Au milieu du XIXe siècle, dans les années 1830-1870, la société s’intéresse de plus en plus à l’enfant en tant qu’individu et les peintres suivent le mouvement en multipliant les scènes de genre enfantines. Cela va de l’Enfant au cerceau (1841) de Millet, qui représente un enfant élégamment vêtu, à La Précaution maternelle (1855-1857) également de Millet, montrant une mère aidant son petit garçon à se soulager, en passant, entre autres, par Le Premier Bain (vers 1852-1855) de Daumier dans lequel un père guide son fils dans la Seine, vers l’Île Saint-Louis, qui n’était pas encore entourée de quais à cette époque.
Néanmoins la vie des enfants est contrastée et si, dans les années 1870-1900, les impressionnistes nous font pénétrer dans l’intimité de leur cercle familial avec des enfants épanouis qui jouent dans le jardin (Eugène Manet et sa fille dans le jardin de Bougival, par Berthe Morisot, 1881), qui feuillettent un livre (Les Enfants de Martial Caillebotte, par Renoir, 1895) ou qui jouent au ballon (Le Ballon, dit aussi Coin de parc avec enfant par Vallotton, 1899), des peintres comme Bastien-Lepage avec Petit cireur de bottes à Londres (1882) ou Fernand Pelez avec Un Martyr. Le marchand de violettes (1885), nous montrent ce qu’était la vie des enfants des rues exerçant de petits métiers pour subvenir à leurs besoins, victimes des méfaits de la société contemporaine.

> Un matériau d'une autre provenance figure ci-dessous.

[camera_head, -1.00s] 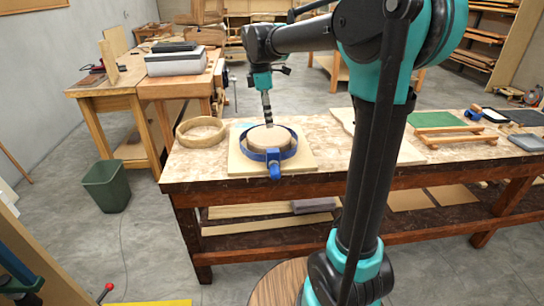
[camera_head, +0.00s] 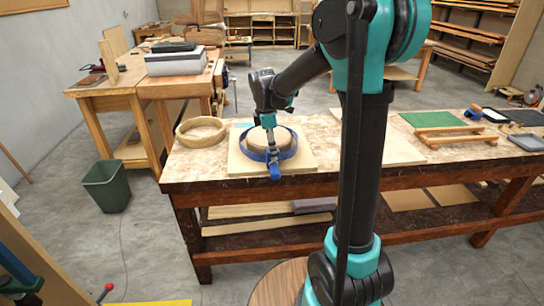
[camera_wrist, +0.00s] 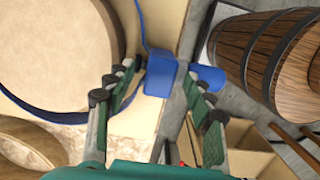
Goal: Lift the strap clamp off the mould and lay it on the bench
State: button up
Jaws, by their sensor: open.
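The blue strap clamp (camera_head: 291,151) lies as a loop around the round wooden mould (camera_head: 264,139), with visible slack at the sides. Its blue buckle (camera_head: 275,172) hangs at the front of the loop, near the front edge of the square base board. My gripper (camera_head: 272,154) points down over the front of the loop. In the wrist view my gripper (camera_wrist: 160,76) is open, with the buckle (camera_wrist: 161,74) between its two fingers. The mould (camera_wrist: 55,45) fills the upper left there. Whether a finger touches the buckle, I cannot tell.
The mould's base board (camera_head: 240,168) rests on the bench (camera_head: 335,183). A bent wood ring (camera_head: 200,132) lies to the left. A pale sheet (camera_head: 400,150), a green mat (camera_head: 432,119) and a wooden rack (camera_head: 455,137) lie to the right. Some bare bench top shows between them.

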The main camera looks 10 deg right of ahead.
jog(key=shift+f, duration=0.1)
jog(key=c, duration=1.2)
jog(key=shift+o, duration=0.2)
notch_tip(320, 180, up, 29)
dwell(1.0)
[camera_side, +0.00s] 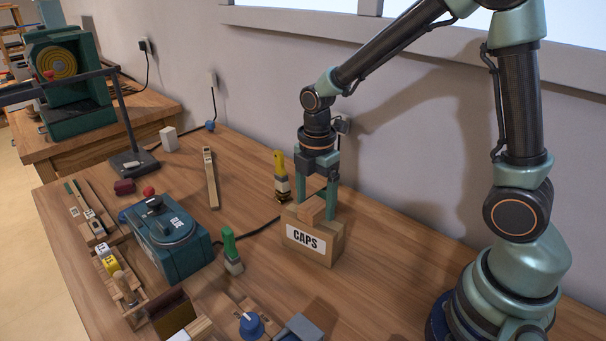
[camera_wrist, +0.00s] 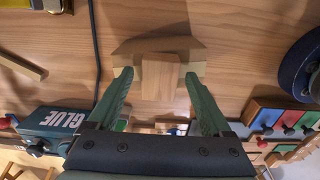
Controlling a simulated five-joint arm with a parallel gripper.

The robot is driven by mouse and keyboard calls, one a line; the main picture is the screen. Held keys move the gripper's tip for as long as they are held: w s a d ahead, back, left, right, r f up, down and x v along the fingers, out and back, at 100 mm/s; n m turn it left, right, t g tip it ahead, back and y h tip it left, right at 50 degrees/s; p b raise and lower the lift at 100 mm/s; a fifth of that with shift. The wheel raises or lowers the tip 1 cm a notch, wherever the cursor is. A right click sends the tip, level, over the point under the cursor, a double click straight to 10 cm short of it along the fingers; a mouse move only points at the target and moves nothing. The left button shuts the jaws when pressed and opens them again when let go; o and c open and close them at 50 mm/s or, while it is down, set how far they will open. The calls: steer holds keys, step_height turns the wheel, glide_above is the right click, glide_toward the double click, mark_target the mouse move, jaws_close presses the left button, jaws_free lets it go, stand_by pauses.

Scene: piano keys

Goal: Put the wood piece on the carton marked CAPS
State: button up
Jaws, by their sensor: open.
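The wood piece (camera_side: 311,209), a small light-brown block, rests on top of the brown carton marked CAPS (camera_side: 328,251) in the side view. In the wrist view the wood piece (camera_wrist: 160,78) lies over the carton (camera_wrist: 155,44), whose label is out of sight there. My gripper (camera_side: 316,207) points straight down over the carton, one finger on each side of the block. In the wrist view the fingers of my gripper (camera_wrist: 158,84) stand apart, with a narrow gap on either side of the block. The gripper is open.
A yellow-handled brush (camera_side: 280,176) stands close behind the carton to the left. A green-handled brush (camera_side: 231,252) stands to its left front. A teal glue machine (camera_side: 170,240) is further left. A blue knob (camera_side: 251,325) and other items lie at the front. Bare table lies right of the carton.

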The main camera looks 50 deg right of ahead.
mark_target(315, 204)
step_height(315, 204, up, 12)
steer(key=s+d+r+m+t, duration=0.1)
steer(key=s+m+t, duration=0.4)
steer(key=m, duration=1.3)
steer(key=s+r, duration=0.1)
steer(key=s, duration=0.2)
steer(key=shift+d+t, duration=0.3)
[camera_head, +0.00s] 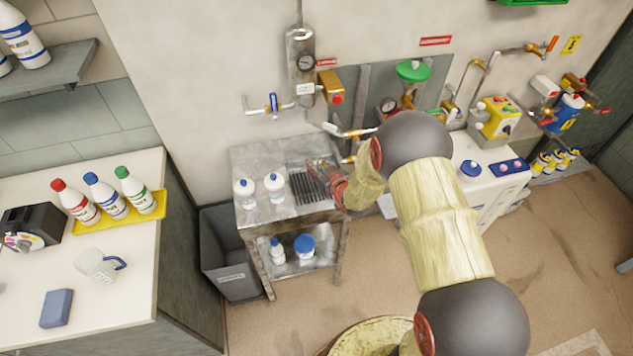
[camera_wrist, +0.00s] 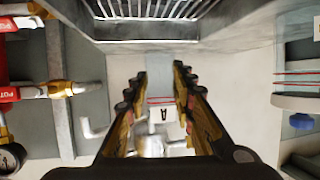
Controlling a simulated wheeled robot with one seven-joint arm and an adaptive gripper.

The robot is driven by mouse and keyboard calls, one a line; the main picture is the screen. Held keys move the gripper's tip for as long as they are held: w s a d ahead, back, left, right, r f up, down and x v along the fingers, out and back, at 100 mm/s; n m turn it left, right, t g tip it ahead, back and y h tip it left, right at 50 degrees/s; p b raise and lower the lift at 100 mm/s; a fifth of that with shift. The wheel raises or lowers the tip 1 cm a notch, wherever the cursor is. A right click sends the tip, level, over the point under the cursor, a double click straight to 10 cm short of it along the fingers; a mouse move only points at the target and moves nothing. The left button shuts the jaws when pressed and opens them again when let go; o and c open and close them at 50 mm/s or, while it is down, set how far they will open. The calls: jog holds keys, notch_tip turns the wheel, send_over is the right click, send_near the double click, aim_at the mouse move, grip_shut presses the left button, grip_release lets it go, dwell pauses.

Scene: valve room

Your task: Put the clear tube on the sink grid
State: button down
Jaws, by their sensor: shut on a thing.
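My gripper (camera_wrist: 160,82) is shut on the clear tube (camera_wrist: 159,71), a pale see-through strip between the two fingers in the wrist view. The tube is faint against the grey background and its ends are hard to make out. The sink grid (camera_wrist: 150,8) shows as a slotted metal panel at the top of the wrist view, beyond the fingertips. In the head view, the sink grid (camera_head: 305,188) is set in the metal sink table, and my gripper (camera_head: 322,172) is at its right side. The tube cannot be picked out there, and the height gap is unclear.
Two white bottles (camera_head: 258,189) stand on the sink table left of the grid. Wall pipes and taps (camera_head: 345,131) are close behind my gripper. A grey bin (camera_head: 228,255) stands left of the sink table. A white machine (camera_head: 487,180) stands to the right.

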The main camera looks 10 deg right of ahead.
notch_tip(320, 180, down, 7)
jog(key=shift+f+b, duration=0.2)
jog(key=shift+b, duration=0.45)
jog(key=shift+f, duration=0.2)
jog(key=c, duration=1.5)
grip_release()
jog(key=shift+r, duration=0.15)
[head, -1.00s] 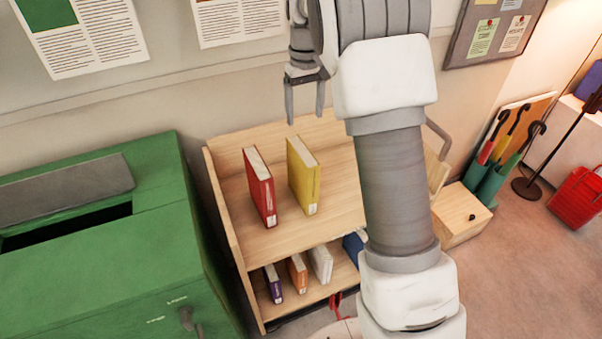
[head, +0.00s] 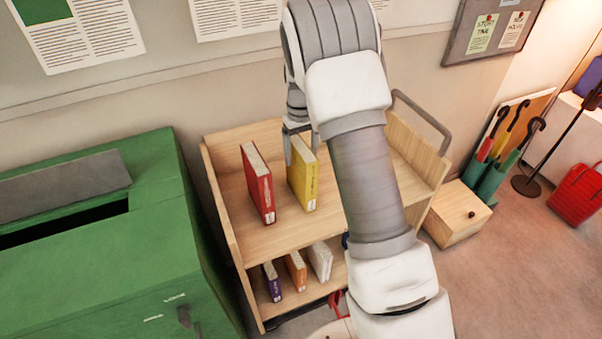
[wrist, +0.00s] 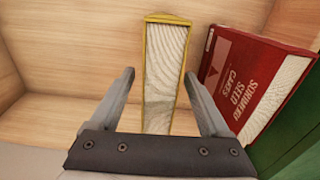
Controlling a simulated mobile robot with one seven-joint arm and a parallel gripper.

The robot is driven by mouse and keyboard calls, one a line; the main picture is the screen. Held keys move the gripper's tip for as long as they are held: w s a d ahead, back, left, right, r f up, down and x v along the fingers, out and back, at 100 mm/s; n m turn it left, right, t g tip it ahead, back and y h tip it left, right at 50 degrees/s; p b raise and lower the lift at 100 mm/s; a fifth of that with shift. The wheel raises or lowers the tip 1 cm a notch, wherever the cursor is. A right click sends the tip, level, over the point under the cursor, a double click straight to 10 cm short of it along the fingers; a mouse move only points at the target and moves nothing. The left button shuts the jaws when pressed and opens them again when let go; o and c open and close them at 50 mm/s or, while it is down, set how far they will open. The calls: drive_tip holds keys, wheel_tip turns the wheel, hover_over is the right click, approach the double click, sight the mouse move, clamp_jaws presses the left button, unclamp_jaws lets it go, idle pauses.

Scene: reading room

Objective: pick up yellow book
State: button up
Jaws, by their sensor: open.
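The yellow book (head: 303,178) stands upright on the top shelf of a wooden cart. A red book (head: 258,183) stands upright to its left. My gripper (head: 300,150) is lowered at the top of the yellow book, its fingers parted. In the wrist view the yellow book (wrist: 165,75) shows its page edges between the two open fingers of my gripper (wrist: 160,90), with a gap on each side. The red book (wrist: 265,80) lies to the right, close to the right finger. My arm hides the right part of the shelf in the head view.
The wooden cart (head: 228,215) has side walls and a lower shelf with purple (head: 272,281), orange (head: 296,270) and white (head: 320,261) books. A green bin (head: 90,260) stands at left. A wooden box (head: 457,214) is at right.

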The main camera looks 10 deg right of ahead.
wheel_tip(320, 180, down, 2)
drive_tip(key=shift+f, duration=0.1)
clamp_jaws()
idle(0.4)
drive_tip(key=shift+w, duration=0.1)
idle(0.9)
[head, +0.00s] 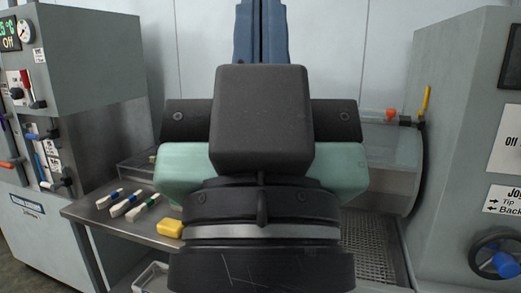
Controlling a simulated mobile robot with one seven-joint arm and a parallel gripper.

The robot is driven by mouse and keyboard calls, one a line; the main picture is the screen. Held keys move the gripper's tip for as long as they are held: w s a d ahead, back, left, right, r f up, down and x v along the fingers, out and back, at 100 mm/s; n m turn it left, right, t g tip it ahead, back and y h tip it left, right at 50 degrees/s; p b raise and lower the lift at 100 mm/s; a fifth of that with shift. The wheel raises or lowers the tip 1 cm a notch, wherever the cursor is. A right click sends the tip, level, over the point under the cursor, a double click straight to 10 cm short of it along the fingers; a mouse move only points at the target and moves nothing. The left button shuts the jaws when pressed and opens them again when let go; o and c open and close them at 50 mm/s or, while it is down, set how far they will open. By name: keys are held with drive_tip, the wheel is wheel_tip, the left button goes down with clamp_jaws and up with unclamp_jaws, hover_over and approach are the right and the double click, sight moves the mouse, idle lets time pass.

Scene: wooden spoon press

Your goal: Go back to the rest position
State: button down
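My gripper (261,32) fills the middle of the head view, seen from behind, with its dark housing and pale green sides close to the camera. Its two blue fingers point up and away in front of the pale wall. They stand side by side with only a thin dark line between them, and no object shows between them.
A grey machine with a gauge and levers (90,60) stands left. A metal table (85,212) holds several white-handled tools (128,203) with coloured bands and a yellow block (169,228). Right are a clear curved cover (400,160), a grating (368,245) and a machine with a handwheel (497,258).

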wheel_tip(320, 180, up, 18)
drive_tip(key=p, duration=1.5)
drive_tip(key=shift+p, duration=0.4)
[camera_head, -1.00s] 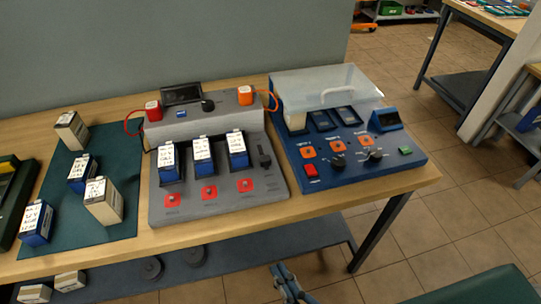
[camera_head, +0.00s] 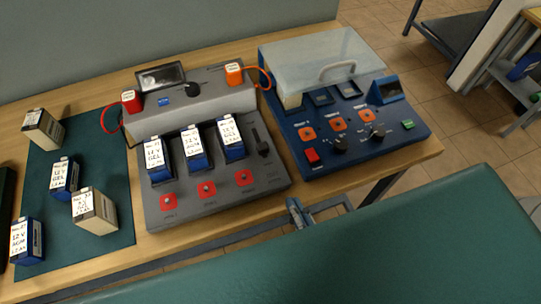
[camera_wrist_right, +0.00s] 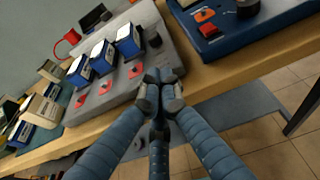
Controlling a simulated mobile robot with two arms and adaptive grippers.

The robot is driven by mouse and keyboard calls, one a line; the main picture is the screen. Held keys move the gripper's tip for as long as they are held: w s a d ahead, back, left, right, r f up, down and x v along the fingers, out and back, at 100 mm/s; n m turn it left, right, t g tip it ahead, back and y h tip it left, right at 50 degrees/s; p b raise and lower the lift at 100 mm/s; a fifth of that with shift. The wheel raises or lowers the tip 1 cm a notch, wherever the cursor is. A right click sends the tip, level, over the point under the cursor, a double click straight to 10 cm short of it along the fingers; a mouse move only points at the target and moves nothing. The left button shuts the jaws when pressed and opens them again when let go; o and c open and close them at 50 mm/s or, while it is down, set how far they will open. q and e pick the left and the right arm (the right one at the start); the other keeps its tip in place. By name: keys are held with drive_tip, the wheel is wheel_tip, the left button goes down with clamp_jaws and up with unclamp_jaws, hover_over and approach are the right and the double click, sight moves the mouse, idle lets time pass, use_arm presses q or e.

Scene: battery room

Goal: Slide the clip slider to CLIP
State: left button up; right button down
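The clip slider (camera_head: 263,146) is a black knob in a dark vertical slot at the right side of the grey sloped console (camera_head: 218,205). The knob stands around the middle of the slot; its labels are too small to read. In the right wrist view the slider (camera_wrist_right: 153,39) shows beyond my fingers on the console's right part. My right gripper (camera_head: 297,208) is at the table's front edge, below and right of the slider, apart from it. In the wrist view its fingertips (camera_wrist_right: 159,90) are together with nothing seen between them. My left gripper is not in view.
Several blue batteries (camera_head: 194,148) stand in the console. A blue tester (camera_head: 345,163) with a clear lid stands to the right. More batteries sit on a green mat (camera_head: 118,250) at left. A green flat surface (camera_head: 400,240) fills the lower right foreground.

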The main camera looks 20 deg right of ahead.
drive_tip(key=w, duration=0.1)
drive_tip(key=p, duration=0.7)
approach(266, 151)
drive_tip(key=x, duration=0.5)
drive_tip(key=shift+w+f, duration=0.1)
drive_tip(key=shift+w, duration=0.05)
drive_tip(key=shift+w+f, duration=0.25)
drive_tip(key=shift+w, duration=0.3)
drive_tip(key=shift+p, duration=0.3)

Les dernières parties de l’exposition abordent l’aube du XXe siècle avec « Le dessin d’enfant et les avant-gardes » et « L’art brut et le dessin d’enfant ». On y voit des dessins réalisés lorsqu’ils étaient enfants par des peintres reconnus (Maurice Denis, Jean Lurçat), des tableaux d’artistes s’inspirant de la manière de dessiner des enfants comme Matisse avec Portrait de Pierre (1909) ou Picasso avec Paul dessinant (1923) et quelques tableaux de Jean Dubuffet et Gaston Chaissac. En effet, en 1948, Dubuffet fonde la « Compagnie de l’art brut », art qu’il définit comme « des ouvrages exécutés par des personnes indemnes de toute culture artistique », ce qui est le cas de Chaissac. C’est la partie la moins convaincante de cette exposition, très intéressante, bien documentée et bénéficiant d’une scénographie tout à fait adaptée au parcours. Musée Marmottan Monet 16e. Jusqu’au 3 juillet 2016. Lien : www.marmottan.com.